Une étude menée à l'ITV de Beaune conforte cette idée. Pour mesurer l'incidence des phénols volatils, Vincent Gerbaux en a ajouté des doses croissantes à plusieurs vins. Pour des concentrations finales supérieures à 500 mg/l, les notes de fruits rouges et florales diminuent par rapport aux témoins, tout comme la qualité globale. Parallèlement, les odeurs fumées et de cuir augmentent. ' Ces modifications sensorielles ne dépendent pas du cépage, ni de la technique de vinification ', précise Vincent Gerbaux. Elles aplanissent les différences entre les vins. Les dégustateurs ne les ont pas appréciées. ' Lorsque l'on compare un vin sain à un vin contenant des phénols volatils, le premier est toujours préféré. Entre 200 et 400 mg/l, les éthyls-phénols sont difficiles à détecter à la dégustation. En revanche, au-delà de 500 mg/l, le profil est modifié. '
' A des concentrations basses, les éthyls-phénols ne sont pas sentis en tant que tels, mais ils masquent le caractère fruité du vin, ce qui est toujours regrettable ', estime Pascal Chatonnet. A la tête du laboratoire Excell (Gironde), il est l'un des premiers à avoir proposé aux vignerons de doser régulièrement ces substances dans les vins pour repérer toute déviation. ' Avant même de percevoir des goûts phénolés marqués, on perd l'originalité aromatique du vin. '
A la dégustation, il est donc difficile d'identifier, dès le départ, une progression de la concentration en phénols volatils. Difficile mais pas impossible, à en croire Jean-François Gillis, de la société OEnodev. Il estime que quelques signes ne trompent pas. ' Le changement se fait toujours de la même façon. Au nez d'abord, on remarque une baisse du fruit et une montée de la note épicée. Le vin se ferme. Puis il devient animal et la bouche sèche. Il faut se méfier d'un vin ouvert qui se ferme vite. ' D'autres oenologues parlent d'une apparition d'amertume, d'un amaigrissement ou du renforcement de la dureté du vin. Quoi qu'il en soit, ces indices qui affecteraient beaucoup de vins, sont peu spécifiques. Ils traduisent des déviations qui pourraient être provoquées par d'autres germes que les Brettanomyces. L'analyse chimique est la seule façon d'en déterminer l'origine avec certitude. Il n'est pas surprenant qu'au départ, une pollution soit difficile à identifier. La perception d'une substance est très liée à sa concentration. D'abord, on ressent une modification. Ensuite seulement, on reconnaît clairement la substance.

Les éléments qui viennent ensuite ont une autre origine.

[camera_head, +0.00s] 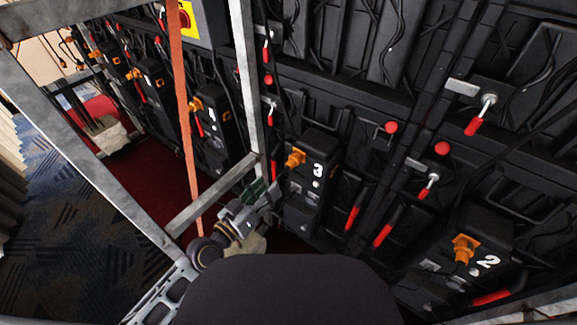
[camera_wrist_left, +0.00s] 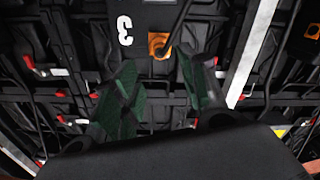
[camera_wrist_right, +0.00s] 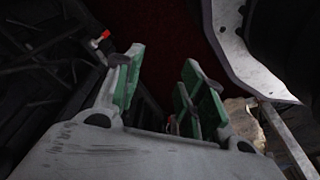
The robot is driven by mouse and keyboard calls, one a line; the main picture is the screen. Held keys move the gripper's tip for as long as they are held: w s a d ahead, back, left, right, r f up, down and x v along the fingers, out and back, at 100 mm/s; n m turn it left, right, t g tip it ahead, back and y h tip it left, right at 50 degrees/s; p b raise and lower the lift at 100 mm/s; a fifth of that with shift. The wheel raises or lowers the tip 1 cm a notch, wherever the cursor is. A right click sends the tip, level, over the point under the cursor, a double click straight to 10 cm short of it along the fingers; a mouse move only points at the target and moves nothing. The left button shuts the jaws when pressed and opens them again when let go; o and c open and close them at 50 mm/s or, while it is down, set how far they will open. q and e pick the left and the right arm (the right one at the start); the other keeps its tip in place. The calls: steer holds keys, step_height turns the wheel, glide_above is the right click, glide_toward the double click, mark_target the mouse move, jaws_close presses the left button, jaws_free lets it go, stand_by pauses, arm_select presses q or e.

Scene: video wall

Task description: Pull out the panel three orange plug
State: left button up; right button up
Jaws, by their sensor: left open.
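The panel three orange plug (camera_head: 294,158) sits in the black box marked 3 (camera_head: 316,150) on the video wall's back. In the left wrist view the plug (camera_wrist_left: 157,46) is beside the white 3, with a dark cable running up from it. My left gripper (camera_head: 262,188) is just left of and below the plug in the head view. In the left wrist view its green-padded fingers (camera_wrist_left: 158,78) are apart and empty, with the plug beyond the gap between their tips. My right gripper (camera_wrist_right: 163,62) is open and empty in its wrist view; I cannot make it out in the head view.
Another orange plug (camera_head: 465,248) is in the box marked 2 at lower right. More boxes with orange plugs run off to the left. A grey metal frame post (camera_head: 243,75) and an orange-brown strap (camera_head: 183,110) stand close to my left arm. Red-handled latches (camera_head: 478,118) project from the wall.

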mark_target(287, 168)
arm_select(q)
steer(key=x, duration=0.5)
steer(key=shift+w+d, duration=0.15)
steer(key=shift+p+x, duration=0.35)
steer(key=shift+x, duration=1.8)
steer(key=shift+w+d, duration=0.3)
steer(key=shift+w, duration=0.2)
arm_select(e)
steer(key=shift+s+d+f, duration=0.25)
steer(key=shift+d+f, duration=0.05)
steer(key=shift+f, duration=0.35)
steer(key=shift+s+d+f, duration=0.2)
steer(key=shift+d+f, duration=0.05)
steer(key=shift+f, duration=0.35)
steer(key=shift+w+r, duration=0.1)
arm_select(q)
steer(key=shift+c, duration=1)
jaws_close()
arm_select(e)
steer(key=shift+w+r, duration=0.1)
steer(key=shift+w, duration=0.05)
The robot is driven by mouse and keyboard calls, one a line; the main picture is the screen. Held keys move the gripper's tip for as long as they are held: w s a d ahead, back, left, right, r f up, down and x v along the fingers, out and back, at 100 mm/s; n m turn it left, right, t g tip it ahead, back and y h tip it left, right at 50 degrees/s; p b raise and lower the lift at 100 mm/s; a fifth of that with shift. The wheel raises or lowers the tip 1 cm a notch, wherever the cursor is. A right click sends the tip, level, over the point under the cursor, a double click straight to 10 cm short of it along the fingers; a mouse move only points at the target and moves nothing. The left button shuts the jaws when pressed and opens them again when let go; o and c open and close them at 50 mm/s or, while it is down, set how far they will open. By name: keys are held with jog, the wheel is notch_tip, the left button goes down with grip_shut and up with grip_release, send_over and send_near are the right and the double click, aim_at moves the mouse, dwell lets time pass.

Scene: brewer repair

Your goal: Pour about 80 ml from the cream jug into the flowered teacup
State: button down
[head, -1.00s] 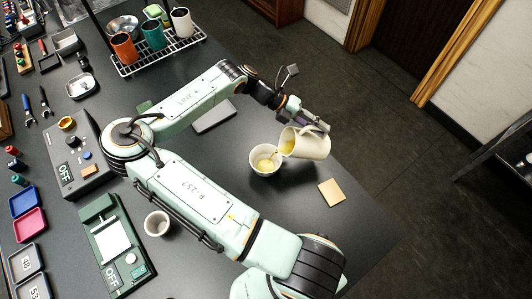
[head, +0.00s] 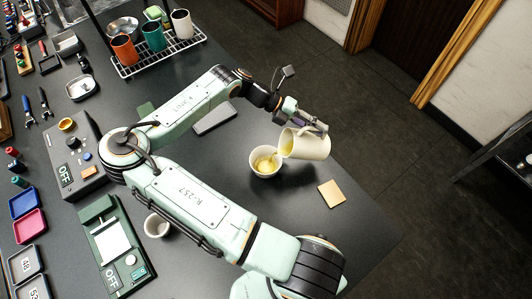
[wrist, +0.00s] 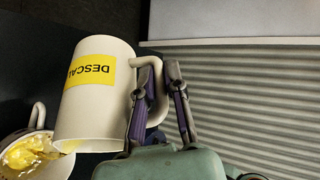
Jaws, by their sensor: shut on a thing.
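The cream jug (head: 311,146) is tipped to the left, its mouth over the right rim of a pale cup with a handle (head: 264,174). Yellow liquid shows at the jug's lip, with a thin stream falling, and in the cup. My gripper (head: 316,123) is shut on the jug's handle and holds the jug above the table. In the wrist view the jug (wrist: 88,118) bears a yellow label with "DESCAL" readable. The cup (wrist: 37,140) shows below its mouth at lower left, handle upward. I cannot make out flowers on the cup.
A tan square (head: 331,194) lies right of the cup. Another pale cup (head: 157,226) stands by a green scale (head: 111,247), partly behind my arm. A grey box reading OFF (head: 83,160) and a rack with several mugs (head: 160,60) stand farther left. The table's right edge is near.

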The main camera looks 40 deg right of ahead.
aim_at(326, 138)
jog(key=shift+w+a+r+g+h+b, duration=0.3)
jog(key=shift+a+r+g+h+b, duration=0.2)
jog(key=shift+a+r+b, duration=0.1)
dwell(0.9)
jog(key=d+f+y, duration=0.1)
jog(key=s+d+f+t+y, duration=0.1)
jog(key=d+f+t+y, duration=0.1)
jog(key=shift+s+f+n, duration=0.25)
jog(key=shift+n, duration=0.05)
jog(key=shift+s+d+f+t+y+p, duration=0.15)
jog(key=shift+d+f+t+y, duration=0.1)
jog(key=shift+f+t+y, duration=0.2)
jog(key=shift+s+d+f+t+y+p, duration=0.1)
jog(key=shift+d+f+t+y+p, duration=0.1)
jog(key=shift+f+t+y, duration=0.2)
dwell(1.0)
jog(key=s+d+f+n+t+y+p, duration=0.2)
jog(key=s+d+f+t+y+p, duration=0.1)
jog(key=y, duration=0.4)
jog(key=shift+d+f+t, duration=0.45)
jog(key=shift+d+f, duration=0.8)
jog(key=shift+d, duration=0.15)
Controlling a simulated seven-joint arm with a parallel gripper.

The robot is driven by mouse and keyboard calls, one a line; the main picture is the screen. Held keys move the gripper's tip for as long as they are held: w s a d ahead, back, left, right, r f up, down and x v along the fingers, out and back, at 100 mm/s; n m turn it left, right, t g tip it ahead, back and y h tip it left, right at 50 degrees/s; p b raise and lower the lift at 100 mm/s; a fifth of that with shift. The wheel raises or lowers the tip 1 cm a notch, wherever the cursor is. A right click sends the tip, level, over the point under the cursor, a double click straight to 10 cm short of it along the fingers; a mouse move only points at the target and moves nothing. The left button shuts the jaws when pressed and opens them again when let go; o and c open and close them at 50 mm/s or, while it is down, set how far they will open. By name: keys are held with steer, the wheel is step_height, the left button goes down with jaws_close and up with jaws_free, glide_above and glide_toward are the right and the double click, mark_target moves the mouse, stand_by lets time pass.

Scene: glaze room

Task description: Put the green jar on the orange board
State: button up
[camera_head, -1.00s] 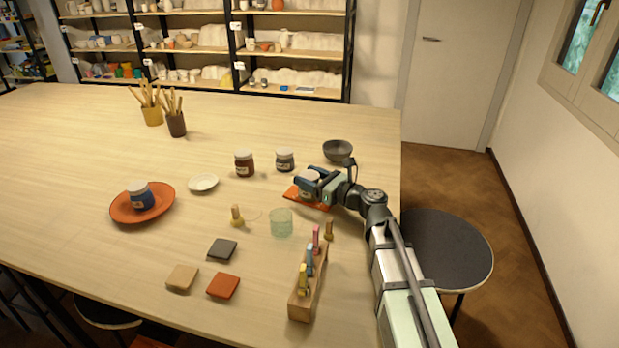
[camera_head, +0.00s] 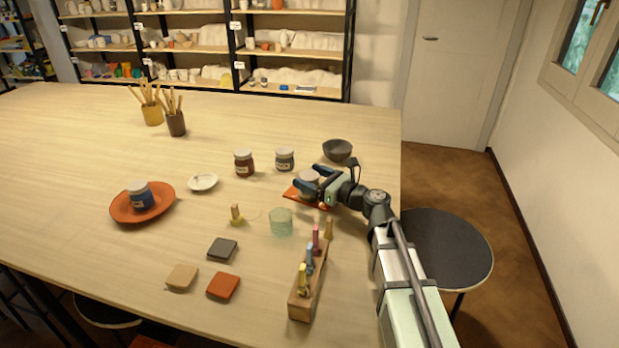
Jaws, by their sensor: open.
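A small jar with a pale lid (camera_head: 309,177) is on the orange board (camera_head: 292,193), toward the right side of the table. It looks upright; its body colour is hard to make out behind the fingers, but it is the likely green jar. My gripper (camera_head: 306,182) is open, with its fingers around or beside the jar. Whether a finger touches the jar cannot be told. My gripper and wrist hide part of the jar and the board's right side.
A dark bowl (camera_head: 338,151), a dark grey jar (camera_head: 284,160) and a brown-red jar (camera_head: 244,163) stand behind. A clear greenish glass (camera_head: 281,223) and a wooden tool block (camera_head: 301,303) are in front. A blue jar (camera_head: 140,196) sits on an orange plate (camera_head: 116,213) at left.

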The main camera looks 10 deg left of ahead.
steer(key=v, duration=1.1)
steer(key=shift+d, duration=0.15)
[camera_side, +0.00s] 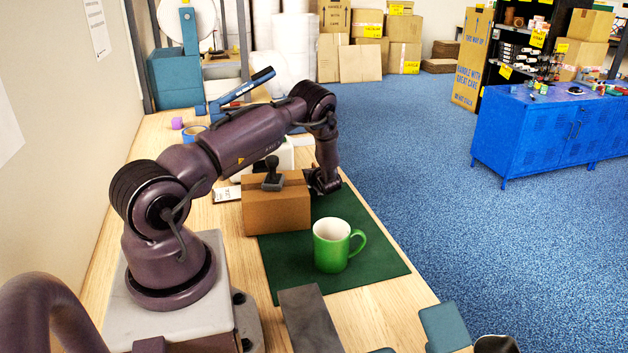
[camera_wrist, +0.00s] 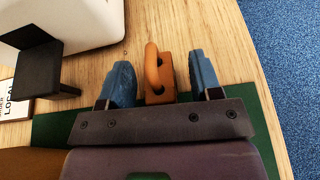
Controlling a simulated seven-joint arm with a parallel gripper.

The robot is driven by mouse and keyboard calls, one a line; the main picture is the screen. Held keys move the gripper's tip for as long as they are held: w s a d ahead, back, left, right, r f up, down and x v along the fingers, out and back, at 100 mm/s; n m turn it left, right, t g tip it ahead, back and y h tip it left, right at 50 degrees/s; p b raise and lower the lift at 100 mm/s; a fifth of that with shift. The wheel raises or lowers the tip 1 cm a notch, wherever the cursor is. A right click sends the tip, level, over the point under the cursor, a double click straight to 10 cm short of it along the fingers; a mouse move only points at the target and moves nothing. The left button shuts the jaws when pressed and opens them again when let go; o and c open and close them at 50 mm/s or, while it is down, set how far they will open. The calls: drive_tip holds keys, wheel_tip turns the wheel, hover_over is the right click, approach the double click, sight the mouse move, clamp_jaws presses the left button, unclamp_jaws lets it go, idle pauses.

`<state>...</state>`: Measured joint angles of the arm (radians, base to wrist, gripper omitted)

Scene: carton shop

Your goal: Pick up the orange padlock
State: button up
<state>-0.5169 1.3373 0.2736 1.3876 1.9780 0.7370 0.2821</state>
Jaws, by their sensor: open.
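The orange padlock (camera_wrist: 158,78) shows in the wrist view, on the wooden table at the far edge of the green mat. Its shackle points away from my gripper. My gripper (camera_wrist: 161,84) is open, with one blue finger to the left of the padlock and one to the right. Small gaps show between the padlock and both fingers. The near end of the padlock is hidden behind my gripper's dark bar. In the side view my gripper (camera_side: 325,183) is low over the mat behind the cardboard box, and the padlock cannot be seen there.
A cardboard box (camera_side: 277,211) with a dark stamp-like object (camera_side: 272,177) on top stands left of my gripper. A green mug (camera_side: 331,245) stands on the green mat (camera_side: 379,269). A white device (camera_wrist: 75,22) is at the upper left in the wrist view. The table's right edge is close.

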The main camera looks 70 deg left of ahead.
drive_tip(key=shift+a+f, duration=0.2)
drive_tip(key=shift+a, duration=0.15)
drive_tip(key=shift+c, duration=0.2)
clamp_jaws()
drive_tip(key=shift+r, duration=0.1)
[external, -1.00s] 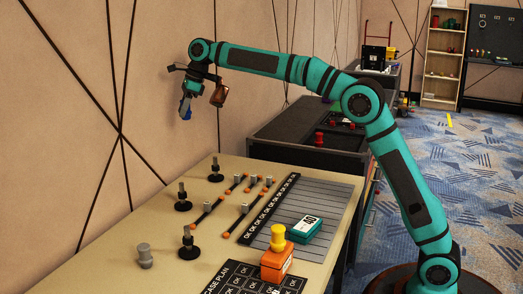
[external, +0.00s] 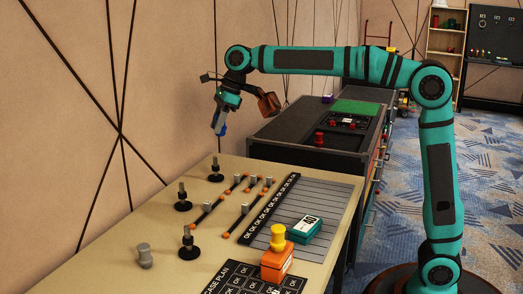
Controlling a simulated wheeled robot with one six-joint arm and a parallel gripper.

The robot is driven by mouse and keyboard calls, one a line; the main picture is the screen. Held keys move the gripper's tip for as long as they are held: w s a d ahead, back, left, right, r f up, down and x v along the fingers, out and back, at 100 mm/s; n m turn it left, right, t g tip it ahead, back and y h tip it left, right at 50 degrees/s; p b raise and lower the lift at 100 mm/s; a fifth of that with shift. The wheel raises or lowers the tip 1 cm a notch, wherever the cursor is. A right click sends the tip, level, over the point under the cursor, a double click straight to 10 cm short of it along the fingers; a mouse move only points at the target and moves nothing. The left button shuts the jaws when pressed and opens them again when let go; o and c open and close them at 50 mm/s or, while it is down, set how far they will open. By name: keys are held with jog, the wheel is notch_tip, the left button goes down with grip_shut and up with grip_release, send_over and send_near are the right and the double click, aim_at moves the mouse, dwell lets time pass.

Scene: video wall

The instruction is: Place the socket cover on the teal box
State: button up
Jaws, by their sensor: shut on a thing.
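My gripper (external: 220,122) is in the air above the far end of the beige table, left of the dark cabinet. It is shut on a small blue piece that hangs below it; I cannot tell for sure that this is the socket cover. The teal box (external: 298,235) with a white label lies on the grey slatted panel, at the right of the table. Its top has nothing on it. My gripper is well above and to the far left of the box.
An orange box (external: 275,266) with a yellow knob (external: 278,237) on it stands just in front of the teal box. Black-based posts (external: 188,245), orange-tipped rods (external: 242,217) and a grey piece (external: 145,256) stand or lie on the left. A dark cabinet (external: 285,130) is behind the table.

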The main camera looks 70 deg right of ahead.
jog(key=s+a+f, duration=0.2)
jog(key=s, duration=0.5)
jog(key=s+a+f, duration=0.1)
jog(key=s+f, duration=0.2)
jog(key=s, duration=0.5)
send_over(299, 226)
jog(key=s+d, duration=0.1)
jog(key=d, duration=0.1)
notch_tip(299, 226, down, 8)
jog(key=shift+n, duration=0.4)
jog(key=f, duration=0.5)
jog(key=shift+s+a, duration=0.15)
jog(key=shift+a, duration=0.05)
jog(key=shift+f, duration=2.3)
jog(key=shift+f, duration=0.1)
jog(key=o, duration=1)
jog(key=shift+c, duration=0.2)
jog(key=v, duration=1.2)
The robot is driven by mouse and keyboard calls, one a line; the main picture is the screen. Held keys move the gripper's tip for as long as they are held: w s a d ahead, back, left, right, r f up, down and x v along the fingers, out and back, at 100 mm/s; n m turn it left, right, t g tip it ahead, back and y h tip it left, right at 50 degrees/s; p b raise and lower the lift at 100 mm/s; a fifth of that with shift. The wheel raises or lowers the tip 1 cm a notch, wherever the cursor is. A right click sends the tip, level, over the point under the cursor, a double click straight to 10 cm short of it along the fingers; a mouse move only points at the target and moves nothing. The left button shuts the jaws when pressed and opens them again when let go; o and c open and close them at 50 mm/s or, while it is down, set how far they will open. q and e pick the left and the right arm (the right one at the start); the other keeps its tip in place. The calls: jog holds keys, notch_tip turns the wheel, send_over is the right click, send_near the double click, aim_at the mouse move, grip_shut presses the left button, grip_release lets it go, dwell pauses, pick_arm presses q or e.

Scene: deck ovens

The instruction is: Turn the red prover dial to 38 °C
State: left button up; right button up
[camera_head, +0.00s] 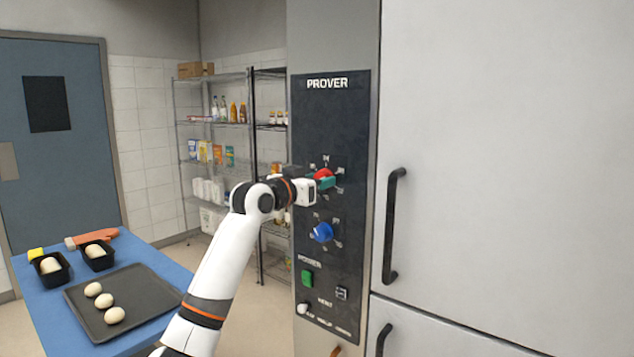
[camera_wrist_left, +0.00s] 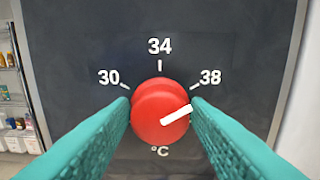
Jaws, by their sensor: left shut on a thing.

La définition du seuil de perception prend en compte ce mécanisme. C'est ' la concentration minimale, à partir de laquelle (...) 50 % des dégustateurs reconnaissent la présence d'une substance odorante, sans pour autant être forcément capable d'identifier l'odeur ', indique le traité d'oenologie (éditions Dunod -La Vigne). Dans le cas des phénols volatils, ce seuil, établi par la faculté d'oenologie de Bordeaux, est de 470 µg/l.
Lors de ses essais, Vincent Gerbaux a ajouté 500, 1 000, puis 2 000 µg/l à des vins de pinot noir, gamay, cabernet franc, merlot et cabernet-sauvignon. Les trois premiers renfermaient initialement moins de 3 µg/l de phénols volatils, le merlot 38 µg/l et le cabernet-sauvignon 106 µg/l. Après ajout de la plus faible dose, seul le vin de cabernet-sauvignon obtient une meilleure note globale. Les quatre autres sont tous moins bien notés. L'essai comportait aussi un vin de tannat déjà passablement pollué, puisqu'il renfermait initialement 396 µg/l d'éthyls-phénols. Ce vin est aussi moins bien noté après ajout de 500 µg/l. Ces résultats confortent l'idée selon laquelle les éthyls-phénols déprécient les vins dès qu'ils sont perceptibles.
Mais ils montrent également que cette règle générale n'est pas absolue. Certains dégustateurs apprécient les notes de cuir. Mais la majorité préfère les arômes fruités. Alors comme il est impossible d'avoir les deux, mieux vaut se méfier des méfaits discrets des Brettanomyces.